Les parties ont été régulièrement averties du jour de l'audience.

Ont été entendus au cours de l'audience publique :

- le rapport de M. A...,

- les conclusions de M. Clot, rapporteur public,

- et les observations de Me B... pour la société GNR France.

Considérant ce qui suit :

1. Par un marché public à bons de commande, notifié le 29 janvier 2009, conclu avec la structure intégrée de maintien en condition opérationnelle des matériels aéronautiques (SIMMAD) du ministère de la défense, la société GNR France s'est engagée à fournir seize spectromètres analyseurs d'huiles mobiles, ainsi que des prestations de formation et de maintenance. Ce marché a été résilié aux torts de la société GNR France le 16 septembre 2013. La société GNR France relève appel du jugement du 29 janvier 2018 par lequel le tribunal administratif de Versailles a rejeté sa demande tendant, d'une part, à la condamnation de l'Etat à lui verser la somme de 194 114,50 euros au titre du solde du marché et à l'annulation des pénalités de retard d'un montant de 12 778,58 euros et, d'autre part à la condamnation de l'Etat à lui verser la somme de 383 712, 68 euros au titre de dommages et intérêts en réparation de son manque à gagner.

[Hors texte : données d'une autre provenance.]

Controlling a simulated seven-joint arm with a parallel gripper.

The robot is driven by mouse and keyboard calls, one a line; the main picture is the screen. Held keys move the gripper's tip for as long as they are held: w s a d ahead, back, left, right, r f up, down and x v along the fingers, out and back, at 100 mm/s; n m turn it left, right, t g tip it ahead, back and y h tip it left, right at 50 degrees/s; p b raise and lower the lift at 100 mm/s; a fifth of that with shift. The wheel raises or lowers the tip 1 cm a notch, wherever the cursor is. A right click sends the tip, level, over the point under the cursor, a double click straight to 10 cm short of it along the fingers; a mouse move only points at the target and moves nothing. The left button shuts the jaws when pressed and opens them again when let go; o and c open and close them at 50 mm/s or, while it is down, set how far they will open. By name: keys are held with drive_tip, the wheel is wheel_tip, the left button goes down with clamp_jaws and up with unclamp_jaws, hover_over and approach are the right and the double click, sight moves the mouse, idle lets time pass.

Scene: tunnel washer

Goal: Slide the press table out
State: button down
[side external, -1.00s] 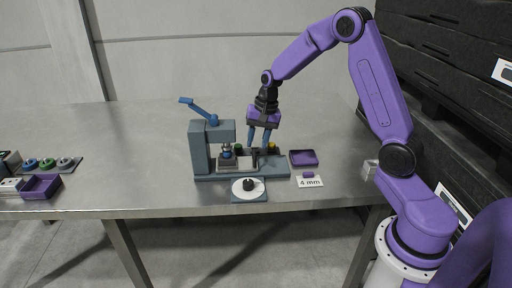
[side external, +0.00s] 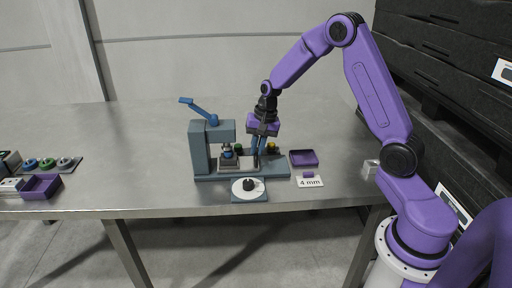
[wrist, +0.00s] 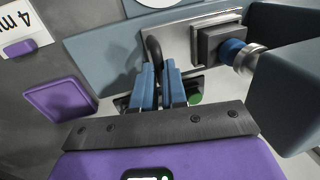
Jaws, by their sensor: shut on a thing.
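The blue-grey press (side external: 200,150) stands on the bench with its blue lever raised at upper left. Its press table (side external: 247,163) is a pale metal plate on the base; it also shows in the wrist view (wrist: 178,42). A dark block (wrist: 207,42) sits on the table, under the blue and silver ram (wrist: 238,55). A black upright handle (wrist: 152,48) rises from the table's near end in the wrist view. My gripper (side external: 258,153) points down with its blue fingers (wrist: 162,75) closed on this handle. The fingers hide the handle's lower part.
A white dial on a blue plate (side external: 249,190) lies in front of the press. A purple tray (side external: 303,158) and a "4 mm" card (side external: 309,181) lie to the right. The bench's far left holds another purple tray (side external: 40,187).

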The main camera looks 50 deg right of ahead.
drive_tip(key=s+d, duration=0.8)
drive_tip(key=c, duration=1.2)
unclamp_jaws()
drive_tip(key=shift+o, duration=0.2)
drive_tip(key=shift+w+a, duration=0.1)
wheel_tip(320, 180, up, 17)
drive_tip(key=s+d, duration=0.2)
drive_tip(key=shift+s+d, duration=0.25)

Sur la régularité du jugement attaqué :

2. En premier lieu, il résulte de l'examen du jugement attaqué, et notamment de ses points 3 à 7, que les premiers juges ont suffisamment exposé les raisons pour lesquelles ils ont considéré que l'administration avait pu à bon droit résilier le marché aux torts de la société GNR France. Le tribunal administratif a en particulier relevé que la société GNR avait effectué " des livraisons largement incomplètes et dans des délais très éloignés des exigences contractuelles " et que l'administration avait pu, pour ce motif, prononcer la résiliation du marché aux torts de la société requérante en application de l'article 28 du cahier des clauses administratives générales applicables aux marchés publics de fournitures courantes et de services approuvé par le décret n° 77-699 du 27 mai 1977.

3. En second lieu, si la société requérante soutient que le jugement attaqué est entaché d'erreurs de droit et d'erreurs d'appréciation, de tels moyens, qui se rattachent au bien-fondé du raisonnement suivi par le tribunal administratif, ne sont pas de nature à affecter la régularité du jugement.

Au fond :

4. D'une part, aux termes de l'article 24 du cahier des clauses administratives générales applicables aux marchés publics de fournitures courantes et de services approuvé par le décret n° 77-699 du 27 mai 1977 : " La personne publique peut à tout moment, qu'il y ait ou non faute du titulaire, mettre fin à l'exécution des prestations faisant l'objet du marché avant l'achèvement de celles-ci par une décision de résiliation du marché. Sauf dans les cas de résiliation prévus aux articles 25 à 28, le titulaire a droit à être indemnisé du préjudice qu'il subit du fait de cette décision comme il est dit à l'article 31. (...) ". Aux termes de son article 28 : " Le marché peut, selon les modalités prévues au 2 ci-dessous, être résilié aux torts du titulaire sans que celui-ci puisse prétendre à indemnité (...) : f) Lorsque le titulaire ne s'est pas acquitté de ses obligations dans les délais prévus ; (...) ".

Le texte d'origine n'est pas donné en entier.